Today is the 99th Bloomsday. I bought Ulysses for myself on my 16th birthday, picking up the now much-despised Penguin ‘Corrected Text’ edition, edited by Hans Walter Gabler. (It’s still the only copy I have.) I bounced off of it two or three times before finally getting past Stephen’s monologue in Chapter 3 (the ‘Proteus’ episode). I go back to it pretty regularly, and read it again last year.

Joyce was in the news recently, in a poll of people’s least-favorite books (brought to my attention by Tim Dunlop). Joyce was narrowly outpolled by Tolkien as the least favorite author of the small group interviewed. Then again, one of those votes was cast by Neil Hamilton, correctly described in the feature as a “Disgraced former Conservative minister.” “I found it impenetrable,” he says of Ulysses, “and I got fed up with the style.” The style of which chapter, you Tory twit? To borrow from Anthony Burgess’ excellent introduction to Joyce: “Here is the hero of Ulysses seen in his primary, Nevil Shute, aspect, though the language of this inventory has, in sheer sound, in sheer organisation of consonsants and vowels, a distinction few popular novelists could reach:

Mr Leopold Bloom ate with relish the inner organs of beasts and fowls. He liked thick giblet soup, nutty gizzards, a stuffed roast heart, liver slices fried with crustcrumbs, fried hencod’s roes. Most of all he liked grilled mutton kidneys which gave to his palate a fine tang of faintly scented urine.

Here he is seen in relation to one phase of past history:

Some man that wayfaring was stood by housedoor at night’s oncoming. Of Israel’s folk was that man that on earth wandering far had fared. Stark ruth of man his errand than him lone led till that house.

And here he is in one of his comic-mythic aspects:

And there came a voice out of heaven calling: Elijah! Elijah! And he answered him with a main cry: Abba! Adonai! And they beheld Him even Him, ben Bloom Elijah, amid clouds of angels ascend to the glory of the brightness at an angle of fortyfive degrees over Donohue’s in Little Green Street like a shot off a shovel.

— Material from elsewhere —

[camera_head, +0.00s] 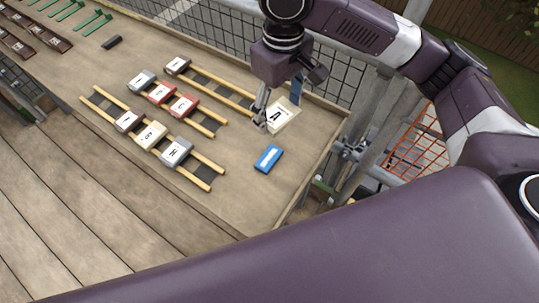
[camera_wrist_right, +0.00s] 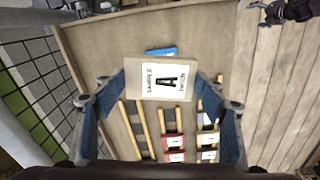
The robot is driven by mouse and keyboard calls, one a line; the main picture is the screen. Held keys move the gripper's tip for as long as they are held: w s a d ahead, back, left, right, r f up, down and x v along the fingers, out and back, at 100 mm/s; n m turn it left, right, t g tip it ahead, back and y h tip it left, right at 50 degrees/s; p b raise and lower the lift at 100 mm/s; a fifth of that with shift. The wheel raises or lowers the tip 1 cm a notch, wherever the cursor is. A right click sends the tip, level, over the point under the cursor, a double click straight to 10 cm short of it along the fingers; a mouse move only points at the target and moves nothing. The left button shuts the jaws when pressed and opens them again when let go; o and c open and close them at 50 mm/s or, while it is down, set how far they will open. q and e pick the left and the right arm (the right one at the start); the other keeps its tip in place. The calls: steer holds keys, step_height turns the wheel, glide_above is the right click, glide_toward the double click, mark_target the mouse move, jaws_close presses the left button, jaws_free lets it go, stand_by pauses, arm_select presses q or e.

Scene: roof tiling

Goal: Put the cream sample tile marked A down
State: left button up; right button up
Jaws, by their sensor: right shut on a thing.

… The comedy of Joyce is an aspect of the heroic: it shows man in relation to the whole cosmos, and the whole cosmos appears in his work symbolized in the whole of language.”

While Joyce’s detractors may be Hamiltonian nincompoops, he is often even less well-served by his supporters. Worst of these, from my point of view, are the awful Oirish Joyceans (though Academic J(OY)ce/an[s] are often close behind). OJs are under no compulsion to have actually read anything by Joyce. They believe instead that their national origin gives them an ownership share in his genius. You see this at its generalized worst in the infamous poster of Ireland’s Writers, which International Law requires be displayed in every Irish pub in the world. A subclause forbids any mention that almost everyone shown on the poster was driven from, destroyed or despised by the country. (Those that weren’t generally didn’t like it and left of their own accord.) Only Russia has a similar relationship to its literary heritage. It’s no surprise that both nations are martyrs to drink.